Maybe it is like a inborn thing that gals nag, whine and stuff. Sometimes I m guilty of that too. And who doesn't wished things will go their way be it guys or gals.Well just try not to do it that often think guys can't really stand that crap of ours..
"I nag. I complain. I whine. I cry. I guilt trip. I always like for things to go my way."
Sounds like a stereotypoical preteen or a little kid, not a girlfriend.
i think i probably do a little as well, but i always try to see what i'm doing from another perspective, and judge whether its the right thing to be doing, objectively. I've only been with my boy for about a year and a half, but we havent had any HUGE blowouts. i hope it stays as such for a while ... i actually hate fighting.
I used to just a little when I was younger. Now I don't. Now, I'm to the total opposite. I have chilled out dramatically.
You do it cuz you probably see it on tv and in the movies. It happens. Overcome.
Okay...should totally learn from your previous relationship. I did.
Shit, I was FUCKED UP. I was the girl every guy wanted to be with..but I turned down everyone til my first love...but I always put myself first because I'm scared to get fuckin' hurt.
Damn, I fucked up.
I was a bitch. nagged. complained. whined. complained some more. guilt trip his ass hardcore. cried about nothing. picked fights...ALLL those shit..
Then now with the one I'm with....
whoa, I am mellow. chill as hell. and all the above.
You gotta love your man..and treat him with respect or he'll leave.
i've been acting like this all the time lately. we've been stressed but him more than me..i dont know whats going on but i hope it passes like a relationship bump. but there are some unanswered feelings i've been having on the side and i have yet to deal with them.
at that time of the month, without fail, i am the nag queen so instead of scaring my boyfriend away, i try to just do me time, read books, watch movies, study, listen to music, baths, workout, or just have girl days with my friends. i really don't want my pms to be the reason why we would break up. that would be terrible.
so.... stop doing it. i know it's easier said than done, but seriously... once you catch yourself starting to act that way, just take a breath and stop, relax.
don't sweat the small things. not worth the aggravation (to yourself OR your bf!)

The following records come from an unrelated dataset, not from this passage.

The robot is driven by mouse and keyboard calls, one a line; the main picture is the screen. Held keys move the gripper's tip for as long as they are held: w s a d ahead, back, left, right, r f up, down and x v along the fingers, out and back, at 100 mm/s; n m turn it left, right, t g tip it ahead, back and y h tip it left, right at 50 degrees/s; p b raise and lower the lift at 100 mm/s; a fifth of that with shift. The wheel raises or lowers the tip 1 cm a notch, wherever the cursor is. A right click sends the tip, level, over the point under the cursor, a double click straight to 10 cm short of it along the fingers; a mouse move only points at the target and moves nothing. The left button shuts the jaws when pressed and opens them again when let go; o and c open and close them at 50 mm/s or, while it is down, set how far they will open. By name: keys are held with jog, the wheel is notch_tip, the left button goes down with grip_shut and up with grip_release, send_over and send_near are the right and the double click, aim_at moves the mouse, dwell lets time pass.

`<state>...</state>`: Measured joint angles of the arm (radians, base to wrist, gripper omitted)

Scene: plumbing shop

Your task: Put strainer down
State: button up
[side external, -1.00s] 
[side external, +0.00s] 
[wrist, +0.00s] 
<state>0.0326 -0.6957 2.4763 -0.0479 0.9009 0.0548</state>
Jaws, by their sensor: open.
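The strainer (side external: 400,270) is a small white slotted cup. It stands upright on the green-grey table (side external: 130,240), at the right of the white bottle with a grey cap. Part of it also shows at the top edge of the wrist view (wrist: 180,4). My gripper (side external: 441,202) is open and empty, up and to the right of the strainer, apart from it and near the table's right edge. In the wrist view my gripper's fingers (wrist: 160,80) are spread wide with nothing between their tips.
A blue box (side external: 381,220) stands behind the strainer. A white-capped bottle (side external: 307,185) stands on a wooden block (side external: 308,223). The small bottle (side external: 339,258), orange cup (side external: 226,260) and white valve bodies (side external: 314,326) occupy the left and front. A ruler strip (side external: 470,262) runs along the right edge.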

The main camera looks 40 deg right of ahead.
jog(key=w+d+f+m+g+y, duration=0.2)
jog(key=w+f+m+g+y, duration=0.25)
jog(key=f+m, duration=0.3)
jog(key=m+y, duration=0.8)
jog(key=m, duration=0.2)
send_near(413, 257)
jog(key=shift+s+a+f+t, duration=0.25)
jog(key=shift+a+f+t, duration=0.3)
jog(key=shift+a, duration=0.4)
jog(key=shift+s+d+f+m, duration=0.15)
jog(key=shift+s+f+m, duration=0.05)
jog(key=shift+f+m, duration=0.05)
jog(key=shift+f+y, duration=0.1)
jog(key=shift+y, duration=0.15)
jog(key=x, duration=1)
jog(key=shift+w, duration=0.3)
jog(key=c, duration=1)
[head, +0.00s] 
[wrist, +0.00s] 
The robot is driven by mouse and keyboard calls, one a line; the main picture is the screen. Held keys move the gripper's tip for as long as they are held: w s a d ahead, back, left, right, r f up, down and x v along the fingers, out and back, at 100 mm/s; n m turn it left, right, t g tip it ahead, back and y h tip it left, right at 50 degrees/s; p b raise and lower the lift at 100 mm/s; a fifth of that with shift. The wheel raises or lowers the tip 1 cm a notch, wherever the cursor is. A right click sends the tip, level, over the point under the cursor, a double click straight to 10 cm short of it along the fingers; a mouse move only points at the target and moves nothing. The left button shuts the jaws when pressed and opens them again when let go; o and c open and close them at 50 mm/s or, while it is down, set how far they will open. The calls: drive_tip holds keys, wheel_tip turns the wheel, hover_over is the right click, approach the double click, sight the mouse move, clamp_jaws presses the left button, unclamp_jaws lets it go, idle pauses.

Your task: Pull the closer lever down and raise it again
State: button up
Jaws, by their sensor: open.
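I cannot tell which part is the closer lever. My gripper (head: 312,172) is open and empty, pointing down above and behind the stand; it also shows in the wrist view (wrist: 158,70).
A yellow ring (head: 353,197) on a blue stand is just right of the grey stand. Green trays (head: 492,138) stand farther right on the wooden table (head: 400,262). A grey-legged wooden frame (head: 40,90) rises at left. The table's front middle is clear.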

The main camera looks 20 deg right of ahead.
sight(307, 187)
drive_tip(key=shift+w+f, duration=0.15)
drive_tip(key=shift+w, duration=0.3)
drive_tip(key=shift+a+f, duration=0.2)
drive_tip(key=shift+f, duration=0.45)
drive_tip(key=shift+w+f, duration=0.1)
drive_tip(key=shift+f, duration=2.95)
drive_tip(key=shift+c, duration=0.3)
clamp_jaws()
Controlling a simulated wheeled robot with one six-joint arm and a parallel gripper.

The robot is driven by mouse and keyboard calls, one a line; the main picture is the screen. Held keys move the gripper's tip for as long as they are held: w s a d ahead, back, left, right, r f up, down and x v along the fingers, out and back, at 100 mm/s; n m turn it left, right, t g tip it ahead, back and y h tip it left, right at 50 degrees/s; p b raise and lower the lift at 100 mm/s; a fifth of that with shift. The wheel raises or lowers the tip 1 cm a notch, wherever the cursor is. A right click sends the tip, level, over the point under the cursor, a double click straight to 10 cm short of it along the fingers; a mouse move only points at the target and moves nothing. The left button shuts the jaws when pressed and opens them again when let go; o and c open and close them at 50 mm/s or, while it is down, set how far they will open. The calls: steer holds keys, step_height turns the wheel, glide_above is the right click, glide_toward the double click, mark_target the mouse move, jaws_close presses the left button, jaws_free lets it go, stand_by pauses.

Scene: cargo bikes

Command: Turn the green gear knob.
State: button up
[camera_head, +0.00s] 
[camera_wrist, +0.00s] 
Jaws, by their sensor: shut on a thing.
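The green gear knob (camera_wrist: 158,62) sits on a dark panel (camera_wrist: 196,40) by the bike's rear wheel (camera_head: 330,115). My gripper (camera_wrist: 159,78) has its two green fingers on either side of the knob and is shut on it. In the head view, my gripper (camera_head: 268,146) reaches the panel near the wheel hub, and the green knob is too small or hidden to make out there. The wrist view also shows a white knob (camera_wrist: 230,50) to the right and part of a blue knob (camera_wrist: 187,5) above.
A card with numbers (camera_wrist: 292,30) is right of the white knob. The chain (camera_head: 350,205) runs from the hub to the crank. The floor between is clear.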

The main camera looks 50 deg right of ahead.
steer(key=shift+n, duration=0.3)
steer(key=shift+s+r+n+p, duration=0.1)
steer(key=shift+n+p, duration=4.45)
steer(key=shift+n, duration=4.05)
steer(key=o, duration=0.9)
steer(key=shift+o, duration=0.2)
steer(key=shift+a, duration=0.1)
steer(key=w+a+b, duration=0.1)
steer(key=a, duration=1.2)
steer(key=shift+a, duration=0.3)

What feels worse is when you dont do those thing and your SO acts like you do. :/
I know personally that I'm terrified of complaining and becoming a nag to my boyfriend so mostly I have in the past just shut up when something bothers me or I need something. But obviously this is also not a good way to communicate. I think that in general you just need to pick your battles. What is really most important to you to have your way? And finding a better method of getting your SO to do what you would like, perhaps by stressing how important it is to you rather than just whining.